[Robot control records]
====

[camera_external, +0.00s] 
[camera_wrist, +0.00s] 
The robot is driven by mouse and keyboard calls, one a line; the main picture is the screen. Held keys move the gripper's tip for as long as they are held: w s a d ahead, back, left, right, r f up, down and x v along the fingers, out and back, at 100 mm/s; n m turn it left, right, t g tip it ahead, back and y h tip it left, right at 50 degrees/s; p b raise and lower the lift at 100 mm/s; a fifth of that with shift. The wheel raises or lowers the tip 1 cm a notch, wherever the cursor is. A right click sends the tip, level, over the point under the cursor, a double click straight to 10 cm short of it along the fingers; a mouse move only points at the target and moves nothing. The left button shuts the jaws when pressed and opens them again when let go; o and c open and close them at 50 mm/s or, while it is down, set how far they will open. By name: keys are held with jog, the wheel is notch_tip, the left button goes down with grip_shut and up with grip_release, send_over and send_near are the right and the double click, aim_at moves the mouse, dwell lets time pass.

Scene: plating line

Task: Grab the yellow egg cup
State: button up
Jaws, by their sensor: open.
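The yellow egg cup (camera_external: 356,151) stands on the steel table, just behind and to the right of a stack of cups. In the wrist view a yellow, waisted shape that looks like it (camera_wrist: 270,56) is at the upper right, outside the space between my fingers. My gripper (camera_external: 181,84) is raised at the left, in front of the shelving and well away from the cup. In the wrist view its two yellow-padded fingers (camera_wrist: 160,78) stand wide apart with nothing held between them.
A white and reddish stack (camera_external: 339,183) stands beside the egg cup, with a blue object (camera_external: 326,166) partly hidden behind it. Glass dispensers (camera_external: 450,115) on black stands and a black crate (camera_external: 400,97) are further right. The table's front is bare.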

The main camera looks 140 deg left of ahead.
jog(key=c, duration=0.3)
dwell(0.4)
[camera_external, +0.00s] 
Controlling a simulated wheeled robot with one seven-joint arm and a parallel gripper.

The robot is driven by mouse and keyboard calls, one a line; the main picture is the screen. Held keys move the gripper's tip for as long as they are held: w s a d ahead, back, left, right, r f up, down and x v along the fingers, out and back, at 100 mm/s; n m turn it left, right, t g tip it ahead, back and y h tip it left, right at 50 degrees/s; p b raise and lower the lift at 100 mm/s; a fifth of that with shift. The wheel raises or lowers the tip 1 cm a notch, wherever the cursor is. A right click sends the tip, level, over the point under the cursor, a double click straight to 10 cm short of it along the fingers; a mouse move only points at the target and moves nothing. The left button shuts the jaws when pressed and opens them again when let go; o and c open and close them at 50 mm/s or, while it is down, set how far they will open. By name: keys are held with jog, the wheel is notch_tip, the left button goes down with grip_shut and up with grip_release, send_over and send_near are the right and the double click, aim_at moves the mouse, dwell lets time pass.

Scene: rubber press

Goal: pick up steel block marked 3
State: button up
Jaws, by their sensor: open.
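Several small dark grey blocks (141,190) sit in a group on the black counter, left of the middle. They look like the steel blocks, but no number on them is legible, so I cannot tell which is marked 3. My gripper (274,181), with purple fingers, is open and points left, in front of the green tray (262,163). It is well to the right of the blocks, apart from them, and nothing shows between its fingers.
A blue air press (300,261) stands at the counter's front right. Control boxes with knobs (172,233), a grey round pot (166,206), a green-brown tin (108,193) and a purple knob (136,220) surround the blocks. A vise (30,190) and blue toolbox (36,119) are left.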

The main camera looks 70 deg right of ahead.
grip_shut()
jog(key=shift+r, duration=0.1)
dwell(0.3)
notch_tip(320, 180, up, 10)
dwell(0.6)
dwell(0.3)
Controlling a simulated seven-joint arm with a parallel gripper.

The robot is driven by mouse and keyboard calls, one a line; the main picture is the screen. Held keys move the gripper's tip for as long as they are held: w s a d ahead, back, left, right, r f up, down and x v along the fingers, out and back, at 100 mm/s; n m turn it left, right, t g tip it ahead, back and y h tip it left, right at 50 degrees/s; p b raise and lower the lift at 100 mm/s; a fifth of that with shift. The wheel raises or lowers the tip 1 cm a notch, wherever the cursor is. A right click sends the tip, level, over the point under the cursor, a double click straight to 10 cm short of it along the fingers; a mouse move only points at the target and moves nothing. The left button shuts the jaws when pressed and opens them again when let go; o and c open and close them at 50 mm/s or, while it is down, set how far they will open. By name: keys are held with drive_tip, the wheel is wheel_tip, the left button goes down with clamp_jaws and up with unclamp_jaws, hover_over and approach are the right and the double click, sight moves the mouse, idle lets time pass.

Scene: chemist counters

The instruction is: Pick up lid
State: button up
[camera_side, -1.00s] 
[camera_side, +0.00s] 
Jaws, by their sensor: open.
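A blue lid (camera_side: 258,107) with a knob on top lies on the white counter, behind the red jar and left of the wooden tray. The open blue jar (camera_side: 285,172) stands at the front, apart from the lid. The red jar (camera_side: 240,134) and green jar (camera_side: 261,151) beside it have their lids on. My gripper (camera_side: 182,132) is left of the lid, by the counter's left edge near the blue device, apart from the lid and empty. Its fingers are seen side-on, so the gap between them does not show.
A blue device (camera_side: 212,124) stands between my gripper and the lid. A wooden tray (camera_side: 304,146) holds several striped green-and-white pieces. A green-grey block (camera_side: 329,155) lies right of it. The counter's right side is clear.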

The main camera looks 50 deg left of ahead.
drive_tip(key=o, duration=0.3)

====

Output the lines of the records above exactly as they appear, from the line containing "The main camera looks 140 deg left of ahead." through the line containing "Controlling a simulated wheeled".

The main camera looks 140 deg left of ahead.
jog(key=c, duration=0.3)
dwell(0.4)
[camera_external, +0.00s] 
Controlling a simulated wheeled robot with one seven-joint arm and a parallel gripper.

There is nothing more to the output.